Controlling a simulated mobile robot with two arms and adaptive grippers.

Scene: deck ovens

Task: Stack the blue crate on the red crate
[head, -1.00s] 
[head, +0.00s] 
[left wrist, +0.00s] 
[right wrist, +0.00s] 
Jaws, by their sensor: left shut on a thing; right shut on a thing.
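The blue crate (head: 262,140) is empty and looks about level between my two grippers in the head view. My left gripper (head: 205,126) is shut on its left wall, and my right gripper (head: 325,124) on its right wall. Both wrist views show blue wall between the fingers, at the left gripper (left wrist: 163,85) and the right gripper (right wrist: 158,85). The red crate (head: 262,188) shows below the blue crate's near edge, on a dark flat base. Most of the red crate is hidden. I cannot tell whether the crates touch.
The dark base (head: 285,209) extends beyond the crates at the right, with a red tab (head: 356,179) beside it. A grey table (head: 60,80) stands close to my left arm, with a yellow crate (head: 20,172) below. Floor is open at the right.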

────────────────────

» To do
Go back to the listing above and please repeat it exactly.

» Exercise output
Controlling a simulated mobile robot with two arms and adaptive grippers.

Scene: deck ovens

Task: Stack the blue crate on the red crate
[head, -1.00s] 
[head, +0.00s] 
[left wrist, +0.00s] 
[right wrist, +0.00s] 
Jaws, by their sensor: left shut on a thing; right shut on a thing.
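The blue crate (head: 262,140) is empty and looks about level between my two grippers in the head view. My left gripper (head: 205,126) is shut on its left wall, and my right gripper (head: 325,124) on its right wall. Both wrist views show blue wall between the fingers, at the left gripper (left wrist: 163,85) and the right gripper (right wrist: 158,85). The red crate (head: 262,188) shows below the blue crate's near edge, on a dark flat base. Most of the red crate is hidden. I cannot tell whether the crates touch.
The dark base (head: 285,209) extends beyond the crates at the right, with a red tab (head: 356,179) beside it. A grey table (head: 60,80) stands close to my left arm, with a yellow crate (head: 20,172) below. Floor is open at the right.

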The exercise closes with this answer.